[start SOURCE MATERIAL]
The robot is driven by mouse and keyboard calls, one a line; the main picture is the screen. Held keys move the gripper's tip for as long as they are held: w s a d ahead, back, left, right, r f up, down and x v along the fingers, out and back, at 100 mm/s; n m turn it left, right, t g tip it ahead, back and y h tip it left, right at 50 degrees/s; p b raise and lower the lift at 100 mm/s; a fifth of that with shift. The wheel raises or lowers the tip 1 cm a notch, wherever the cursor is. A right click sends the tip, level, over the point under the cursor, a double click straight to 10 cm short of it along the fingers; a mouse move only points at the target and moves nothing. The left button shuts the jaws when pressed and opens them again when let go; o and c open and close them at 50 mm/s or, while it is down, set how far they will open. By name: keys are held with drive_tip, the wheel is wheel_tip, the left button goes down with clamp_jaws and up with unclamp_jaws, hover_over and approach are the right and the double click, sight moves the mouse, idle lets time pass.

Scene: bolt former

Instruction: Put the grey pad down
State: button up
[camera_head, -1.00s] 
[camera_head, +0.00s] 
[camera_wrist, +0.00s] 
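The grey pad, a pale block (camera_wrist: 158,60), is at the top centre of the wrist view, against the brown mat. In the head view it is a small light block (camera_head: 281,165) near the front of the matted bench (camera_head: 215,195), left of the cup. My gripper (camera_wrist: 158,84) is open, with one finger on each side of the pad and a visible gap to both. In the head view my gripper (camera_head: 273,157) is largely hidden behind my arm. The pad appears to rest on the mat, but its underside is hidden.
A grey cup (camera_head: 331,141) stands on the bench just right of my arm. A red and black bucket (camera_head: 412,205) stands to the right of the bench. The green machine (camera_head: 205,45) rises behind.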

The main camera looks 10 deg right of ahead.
[end SOURCE MATERIAL]
STATED GOAL: Each line above is to be repeated exactly.

FINAL ANSWER:
The robot is driven by mouse and keyboard calls, one a line; the main picture is the screen. Held keys move the gripper's tip for as long as they are held: w s a d ahead, back, left, right, r f up, down and x v along the fingers, out and back, at 100 mm/s; n m turn it left, right, t g tip it ahead, back and y h tip it left, right at 50 degrees/s; p b raise and lower the lift at 100 mm/s; a fifth of that with shift. The wheel raises or lowers the tip 1 cm a notch, wherever the cursor is. A right click sends the tip, level, over the point under the cursor, a double click straight to 10 cm short of it along the fingers; a mouse move only points at the target and moves nothing. The left button shuts the jaws when pressed and opens them again when let go; o and c open and close them at 50 mm/s or, while it is down, set how far they will open. By name: keys are held with drive_tip, the wheel is wheel_tip, the left button goes down with clamp_jaws and up with unclamp_jaws, hover_over and approach are the right and the double click, sight moves the mouse, idle lets time pass.

Scene: bolt former

Instruction: Put the grey pad down
State: button up
[camera_head, -1.00s] 
[camera_head, +0.00s] 
[camera_wrist, +0.00s] 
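The grey pad, a pale block (camera_wrist: 158,60), is at the top centre of the wrist view, against the brown mat. In the head view it is a small light block (camera_head: 281,165) near the front of the matted bench (camera_head: 215,195), left of the cup. My gripper (camera_wrist: 158,84) is open, with one finger on each side of the pad and a visible gap to both. In the head view my gripper (camera_head: 273,157) is largely hidden behind my arm. The pad appears to rest on the mat, but its underside is hidden.
A grey cup (camera_head: 331,141) stands on the bench just right of my arm. A red and black bucket (camera_head: 412,205) stands to the right of the bench. The green machine (camera_head: 205,45) rises behind.

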The main camera looks 10 deg right of ahead.

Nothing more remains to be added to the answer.